Saturday, January 22, 2005

The media brings us news that Japanese women are unhappy with Japanese men. Single male readers of this blog, this might be an opportunity!

This weekend's WP devotes an article to elaborate fantasy-making among Japanese women:
So what if they were not real glass slippers; they sparkled nonetheless with the bits of crystal that Reiko Handa, 59, applied to a pair of new pumps. Her hair, voluminous from extensions, soared in a regal bun as she dashed through the brisk Vienna night last winter. There, she recalled, handsome Austrian gentlemen escorted her up castle stairs to a lavish ball where Handa and a group of other Japanese women realized their childhood fantasies of being Cinderellas for a day...

Fantasy chic has become an art in Japan, where theme parks bring foreign countries to life and "cosplay," dressing up like the characters in Japanese animation and manga comics, has been a hit for years. In the name of fashion, young non-Christian couples sometimes hire local Westerners to preside over their weddings as faux priests.

But even so, the princess trips are raising eyebrows as escapist fads among Japanese women... women have turned to "celebu" -- or celebrity -- lifestyles. What started as mimicking the fashion tastes of American personalities has turned into a cottage industry, including popular classes. In one class, called "How to Behave Like a Celebrity," students spend hours studying how to walk, talk and gesture like a movie star.

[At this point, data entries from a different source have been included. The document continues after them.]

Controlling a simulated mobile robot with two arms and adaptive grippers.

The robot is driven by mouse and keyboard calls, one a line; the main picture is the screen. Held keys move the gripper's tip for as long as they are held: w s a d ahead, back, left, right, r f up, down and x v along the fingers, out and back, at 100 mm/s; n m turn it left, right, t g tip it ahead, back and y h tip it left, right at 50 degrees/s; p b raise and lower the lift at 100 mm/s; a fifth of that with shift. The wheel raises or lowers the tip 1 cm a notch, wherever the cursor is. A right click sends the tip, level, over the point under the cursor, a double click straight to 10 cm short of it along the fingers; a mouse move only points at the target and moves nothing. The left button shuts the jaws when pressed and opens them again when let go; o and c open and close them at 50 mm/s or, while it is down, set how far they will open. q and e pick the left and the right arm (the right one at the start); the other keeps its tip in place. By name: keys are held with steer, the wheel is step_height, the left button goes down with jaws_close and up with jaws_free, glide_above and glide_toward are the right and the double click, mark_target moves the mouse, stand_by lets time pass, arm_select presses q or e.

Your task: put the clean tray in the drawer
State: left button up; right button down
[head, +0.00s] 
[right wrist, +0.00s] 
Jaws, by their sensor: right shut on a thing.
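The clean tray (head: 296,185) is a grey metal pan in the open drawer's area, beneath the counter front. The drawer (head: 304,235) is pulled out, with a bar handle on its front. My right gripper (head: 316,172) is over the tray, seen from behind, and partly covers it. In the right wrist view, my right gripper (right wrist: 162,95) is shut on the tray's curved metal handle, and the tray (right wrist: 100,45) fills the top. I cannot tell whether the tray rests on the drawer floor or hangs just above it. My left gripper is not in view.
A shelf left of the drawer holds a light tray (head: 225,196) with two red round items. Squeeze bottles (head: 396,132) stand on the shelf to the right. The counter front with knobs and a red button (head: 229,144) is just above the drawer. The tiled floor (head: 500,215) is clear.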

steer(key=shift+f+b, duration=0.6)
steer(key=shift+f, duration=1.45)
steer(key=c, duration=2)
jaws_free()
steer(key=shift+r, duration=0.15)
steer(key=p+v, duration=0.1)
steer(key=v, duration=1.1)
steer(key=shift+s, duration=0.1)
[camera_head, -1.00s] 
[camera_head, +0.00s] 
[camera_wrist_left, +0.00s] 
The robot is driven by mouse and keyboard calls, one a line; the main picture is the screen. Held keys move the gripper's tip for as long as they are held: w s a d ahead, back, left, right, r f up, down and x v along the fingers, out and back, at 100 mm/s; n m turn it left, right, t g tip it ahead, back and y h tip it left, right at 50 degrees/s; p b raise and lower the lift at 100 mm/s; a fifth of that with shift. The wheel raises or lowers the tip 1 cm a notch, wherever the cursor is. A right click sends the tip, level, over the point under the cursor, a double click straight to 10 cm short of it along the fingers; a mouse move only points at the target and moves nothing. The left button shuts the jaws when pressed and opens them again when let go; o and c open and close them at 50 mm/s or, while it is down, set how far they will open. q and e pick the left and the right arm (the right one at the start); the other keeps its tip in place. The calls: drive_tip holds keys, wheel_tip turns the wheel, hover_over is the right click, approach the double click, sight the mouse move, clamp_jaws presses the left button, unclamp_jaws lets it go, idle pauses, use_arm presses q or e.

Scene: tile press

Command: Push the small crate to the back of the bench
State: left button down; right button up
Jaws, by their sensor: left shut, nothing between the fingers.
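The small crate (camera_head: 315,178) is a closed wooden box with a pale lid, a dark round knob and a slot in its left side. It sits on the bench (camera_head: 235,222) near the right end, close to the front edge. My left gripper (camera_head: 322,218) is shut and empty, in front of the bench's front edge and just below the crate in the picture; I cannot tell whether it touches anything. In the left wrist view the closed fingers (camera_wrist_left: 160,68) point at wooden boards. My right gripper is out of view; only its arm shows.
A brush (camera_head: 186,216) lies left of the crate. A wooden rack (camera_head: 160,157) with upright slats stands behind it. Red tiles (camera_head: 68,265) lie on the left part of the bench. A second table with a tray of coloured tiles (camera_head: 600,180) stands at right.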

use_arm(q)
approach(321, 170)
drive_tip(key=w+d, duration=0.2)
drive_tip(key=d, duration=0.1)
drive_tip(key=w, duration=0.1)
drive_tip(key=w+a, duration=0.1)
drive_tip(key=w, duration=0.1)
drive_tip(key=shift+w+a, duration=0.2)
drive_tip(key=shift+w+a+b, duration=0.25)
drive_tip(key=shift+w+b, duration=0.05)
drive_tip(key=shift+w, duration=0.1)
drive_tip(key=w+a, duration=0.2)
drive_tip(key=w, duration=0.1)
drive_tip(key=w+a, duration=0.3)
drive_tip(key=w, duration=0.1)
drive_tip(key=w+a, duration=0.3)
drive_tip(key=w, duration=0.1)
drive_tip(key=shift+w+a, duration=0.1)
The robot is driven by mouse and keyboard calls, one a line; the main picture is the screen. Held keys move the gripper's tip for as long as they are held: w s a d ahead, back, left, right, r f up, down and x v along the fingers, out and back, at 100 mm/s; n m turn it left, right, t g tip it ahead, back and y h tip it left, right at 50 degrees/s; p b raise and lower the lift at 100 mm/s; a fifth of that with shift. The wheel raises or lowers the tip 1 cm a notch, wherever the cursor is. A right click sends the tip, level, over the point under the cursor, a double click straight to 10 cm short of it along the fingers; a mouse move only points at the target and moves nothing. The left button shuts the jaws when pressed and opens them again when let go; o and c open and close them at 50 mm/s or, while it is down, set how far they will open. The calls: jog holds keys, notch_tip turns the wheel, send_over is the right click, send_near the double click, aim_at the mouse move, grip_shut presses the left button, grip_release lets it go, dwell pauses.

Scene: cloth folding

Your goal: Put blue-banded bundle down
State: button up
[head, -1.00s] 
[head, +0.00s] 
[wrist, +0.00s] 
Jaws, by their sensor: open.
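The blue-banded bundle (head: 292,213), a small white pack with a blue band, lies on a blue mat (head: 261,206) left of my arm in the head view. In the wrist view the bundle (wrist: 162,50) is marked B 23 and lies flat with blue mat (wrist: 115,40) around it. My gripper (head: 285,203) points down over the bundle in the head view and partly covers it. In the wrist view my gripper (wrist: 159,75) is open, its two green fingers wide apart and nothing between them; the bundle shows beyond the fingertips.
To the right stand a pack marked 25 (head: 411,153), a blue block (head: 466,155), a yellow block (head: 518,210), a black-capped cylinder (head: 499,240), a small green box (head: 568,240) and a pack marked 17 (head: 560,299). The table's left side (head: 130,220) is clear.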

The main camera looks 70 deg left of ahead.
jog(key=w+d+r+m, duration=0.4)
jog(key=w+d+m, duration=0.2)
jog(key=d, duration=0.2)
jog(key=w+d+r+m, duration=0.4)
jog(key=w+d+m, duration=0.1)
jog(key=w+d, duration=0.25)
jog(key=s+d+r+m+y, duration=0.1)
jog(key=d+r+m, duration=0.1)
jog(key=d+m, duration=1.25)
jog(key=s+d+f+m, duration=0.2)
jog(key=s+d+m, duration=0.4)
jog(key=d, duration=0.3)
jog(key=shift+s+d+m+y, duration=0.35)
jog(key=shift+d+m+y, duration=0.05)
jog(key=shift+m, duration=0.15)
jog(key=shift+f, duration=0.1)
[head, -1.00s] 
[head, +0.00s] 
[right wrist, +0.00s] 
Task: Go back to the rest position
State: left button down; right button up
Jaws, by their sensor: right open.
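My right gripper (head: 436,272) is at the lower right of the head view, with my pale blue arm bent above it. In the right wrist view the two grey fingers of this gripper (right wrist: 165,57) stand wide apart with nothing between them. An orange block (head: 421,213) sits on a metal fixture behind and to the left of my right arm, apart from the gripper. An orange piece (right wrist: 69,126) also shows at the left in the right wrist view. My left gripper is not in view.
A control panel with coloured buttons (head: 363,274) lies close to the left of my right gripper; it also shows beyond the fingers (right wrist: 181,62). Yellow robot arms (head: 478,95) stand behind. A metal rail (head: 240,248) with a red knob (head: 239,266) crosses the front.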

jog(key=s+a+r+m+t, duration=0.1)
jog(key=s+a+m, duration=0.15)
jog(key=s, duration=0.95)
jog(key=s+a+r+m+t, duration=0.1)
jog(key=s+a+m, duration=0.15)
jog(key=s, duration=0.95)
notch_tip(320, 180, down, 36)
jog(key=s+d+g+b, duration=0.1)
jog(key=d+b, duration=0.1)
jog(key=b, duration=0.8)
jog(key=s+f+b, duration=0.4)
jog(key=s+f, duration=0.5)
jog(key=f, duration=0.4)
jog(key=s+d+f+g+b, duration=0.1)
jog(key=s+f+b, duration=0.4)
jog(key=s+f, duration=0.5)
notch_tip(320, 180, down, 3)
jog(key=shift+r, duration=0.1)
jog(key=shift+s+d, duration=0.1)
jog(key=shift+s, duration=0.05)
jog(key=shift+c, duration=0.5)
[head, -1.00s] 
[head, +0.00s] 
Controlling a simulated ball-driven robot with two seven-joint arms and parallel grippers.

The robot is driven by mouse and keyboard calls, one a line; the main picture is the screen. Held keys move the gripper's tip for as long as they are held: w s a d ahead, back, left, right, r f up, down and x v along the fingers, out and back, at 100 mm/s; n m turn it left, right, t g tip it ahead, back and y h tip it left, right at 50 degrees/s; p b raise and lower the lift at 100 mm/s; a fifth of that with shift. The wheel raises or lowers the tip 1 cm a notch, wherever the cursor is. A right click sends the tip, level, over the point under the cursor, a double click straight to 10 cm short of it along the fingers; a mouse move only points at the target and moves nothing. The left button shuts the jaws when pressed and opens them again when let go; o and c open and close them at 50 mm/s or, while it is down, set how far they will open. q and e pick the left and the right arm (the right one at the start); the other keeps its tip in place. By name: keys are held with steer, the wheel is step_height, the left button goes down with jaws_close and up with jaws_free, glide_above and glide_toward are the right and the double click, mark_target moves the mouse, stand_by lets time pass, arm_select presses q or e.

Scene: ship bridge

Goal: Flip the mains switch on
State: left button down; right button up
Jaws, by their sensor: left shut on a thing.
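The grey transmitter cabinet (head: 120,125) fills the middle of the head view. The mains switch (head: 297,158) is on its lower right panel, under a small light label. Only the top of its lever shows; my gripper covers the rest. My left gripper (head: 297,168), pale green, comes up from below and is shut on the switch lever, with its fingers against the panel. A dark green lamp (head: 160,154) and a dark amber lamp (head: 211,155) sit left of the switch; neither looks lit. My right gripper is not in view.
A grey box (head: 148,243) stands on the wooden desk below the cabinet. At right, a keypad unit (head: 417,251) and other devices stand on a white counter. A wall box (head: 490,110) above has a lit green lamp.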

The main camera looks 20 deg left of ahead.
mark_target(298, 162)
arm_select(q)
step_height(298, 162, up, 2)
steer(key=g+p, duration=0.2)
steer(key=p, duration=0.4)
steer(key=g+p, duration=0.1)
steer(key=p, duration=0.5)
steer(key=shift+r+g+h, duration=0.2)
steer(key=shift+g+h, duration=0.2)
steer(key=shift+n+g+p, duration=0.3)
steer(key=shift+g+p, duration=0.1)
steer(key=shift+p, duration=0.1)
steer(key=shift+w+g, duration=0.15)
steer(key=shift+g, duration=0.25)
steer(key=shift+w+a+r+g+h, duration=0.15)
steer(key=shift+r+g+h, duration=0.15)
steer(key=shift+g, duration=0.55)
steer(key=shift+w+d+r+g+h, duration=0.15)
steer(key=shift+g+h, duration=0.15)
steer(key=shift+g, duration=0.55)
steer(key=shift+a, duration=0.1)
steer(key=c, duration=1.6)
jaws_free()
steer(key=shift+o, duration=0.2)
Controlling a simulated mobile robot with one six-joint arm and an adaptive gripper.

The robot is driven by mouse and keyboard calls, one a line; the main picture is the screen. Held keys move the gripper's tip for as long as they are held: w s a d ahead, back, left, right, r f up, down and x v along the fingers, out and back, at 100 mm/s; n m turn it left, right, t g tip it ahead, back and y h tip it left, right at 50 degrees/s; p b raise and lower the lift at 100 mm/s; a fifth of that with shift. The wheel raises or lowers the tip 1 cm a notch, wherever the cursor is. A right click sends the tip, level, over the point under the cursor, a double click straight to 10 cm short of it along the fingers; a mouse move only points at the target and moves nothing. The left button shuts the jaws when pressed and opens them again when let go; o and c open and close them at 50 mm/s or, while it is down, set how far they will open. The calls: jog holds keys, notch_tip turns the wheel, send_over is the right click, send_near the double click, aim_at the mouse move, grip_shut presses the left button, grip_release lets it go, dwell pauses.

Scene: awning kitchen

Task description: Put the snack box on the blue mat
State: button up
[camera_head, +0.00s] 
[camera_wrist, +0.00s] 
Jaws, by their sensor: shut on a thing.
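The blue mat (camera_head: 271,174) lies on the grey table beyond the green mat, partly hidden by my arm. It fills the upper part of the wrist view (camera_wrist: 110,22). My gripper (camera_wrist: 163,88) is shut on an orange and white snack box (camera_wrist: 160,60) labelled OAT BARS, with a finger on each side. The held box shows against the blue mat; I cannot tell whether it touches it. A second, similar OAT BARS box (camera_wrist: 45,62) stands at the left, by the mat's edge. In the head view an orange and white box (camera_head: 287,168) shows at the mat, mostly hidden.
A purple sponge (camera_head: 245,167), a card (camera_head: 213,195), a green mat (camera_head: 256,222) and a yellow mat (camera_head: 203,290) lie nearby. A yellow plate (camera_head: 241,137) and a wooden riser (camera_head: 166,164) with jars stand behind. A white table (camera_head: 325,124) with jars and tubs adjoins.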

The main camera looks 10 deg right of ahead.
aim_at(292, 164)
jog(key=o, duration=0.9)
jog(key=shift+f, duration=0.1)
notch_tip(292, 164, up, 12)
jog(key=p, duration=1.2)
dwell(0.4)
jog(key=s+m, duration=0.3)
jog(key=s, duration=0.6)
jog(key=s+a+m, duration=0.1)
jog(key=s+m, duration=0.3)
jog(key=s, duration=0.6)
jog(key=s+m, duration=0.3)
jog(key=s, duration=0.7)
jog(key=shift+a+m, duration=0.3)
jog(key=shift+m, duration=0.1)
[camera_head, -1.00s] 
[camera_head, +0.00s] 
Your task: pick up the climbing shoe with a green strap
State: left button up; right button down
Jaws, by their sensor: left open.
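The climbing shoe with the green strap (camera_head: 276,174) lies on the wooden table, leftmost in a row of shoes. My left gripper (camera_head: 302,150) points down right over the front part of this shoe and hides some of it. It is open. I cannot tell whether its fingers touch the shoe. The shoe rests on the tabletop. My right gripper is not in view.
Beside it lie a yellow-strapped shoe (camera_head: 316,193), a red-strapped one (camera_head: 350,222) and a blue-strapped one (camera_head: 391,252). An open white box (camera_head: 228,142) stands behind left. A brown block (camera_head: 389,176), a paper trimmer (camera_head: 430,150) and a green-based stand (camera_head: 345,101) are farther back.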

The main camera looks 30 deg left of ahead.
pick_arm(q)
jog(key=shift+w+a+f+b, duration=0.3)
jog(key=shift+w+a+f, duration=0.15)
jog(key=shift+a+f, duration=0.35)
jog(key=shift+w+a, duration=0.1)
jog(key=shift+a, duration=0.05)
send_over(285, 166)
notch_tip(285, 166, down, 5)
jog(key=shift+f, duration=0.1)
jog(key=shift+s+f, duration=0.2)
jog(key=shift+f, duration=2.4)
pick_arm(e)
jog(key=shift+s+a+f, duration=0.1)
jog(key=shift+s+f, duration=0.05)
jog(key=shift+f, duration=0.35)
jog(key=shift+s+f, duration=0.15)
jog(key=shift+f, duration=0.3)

Still other Japanese women are paying thousands of dollars to attend elaborate etiquette schools, mostly with the aim of jetting off on school-run trips offering the chance to briefly brush up against European high society. Such schools offer trips during which housewives and secretaries can sip champagne alongside royals in Monaco or wear wide-brimmed hats as they watch the ponies at the Prix de Diane Hermes outside Paris. Women often take the classes to boost their self-esteem.

"I breathed the same air as the high-class people of Europe," said Yoshiko Mito, 36, a former flight attendant who has had free time since marrying a man whose job often takes him away from home for days at a time. "It gave me more confidence, being among those people and behaving correctly."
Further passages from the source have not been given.